WHAT YOU ARE ASKED TO DO.
In the listing that follows, retype every line from the first through the one containing "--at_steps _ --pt". Pictures are to be left out.
--------
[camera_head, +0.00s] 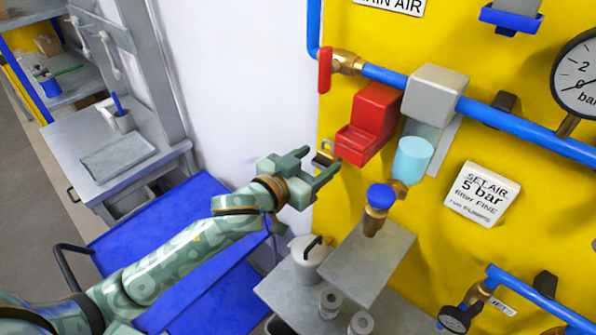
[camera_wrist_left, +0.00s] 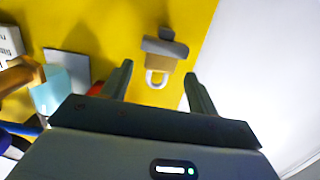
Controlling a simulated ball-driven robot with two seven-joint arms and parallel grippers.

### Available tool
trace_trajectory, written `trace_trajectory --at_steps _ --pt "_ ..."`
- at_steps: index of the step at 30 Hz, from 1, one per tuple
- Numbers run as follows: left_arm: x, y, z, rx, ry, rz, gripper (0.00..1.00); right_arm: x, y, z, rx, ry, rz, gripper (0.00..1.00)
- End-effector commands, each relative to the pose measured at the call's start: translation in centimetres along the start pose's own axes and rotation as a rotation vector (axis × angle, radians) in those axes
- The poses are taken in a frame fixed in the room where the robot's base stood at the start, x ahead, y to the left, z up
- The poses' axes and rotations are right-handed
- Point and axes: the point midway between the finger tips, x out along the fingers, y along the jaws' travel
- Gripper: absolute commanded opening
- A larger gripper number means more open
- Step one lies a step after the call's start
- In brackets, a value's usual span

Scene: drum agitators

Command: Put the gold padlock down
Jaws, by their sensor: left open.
--------
FINAL RESULT.
[camera_head, +0.00s] 
[camera_wrist_left, +0.00s] 
Controlling a simulated ball-driven robot with two seven-joint arms and parallel grippers.

### Available tool
trace_trajectory, written `trace_trajectory --at_steps _ --pt "_ ..."`

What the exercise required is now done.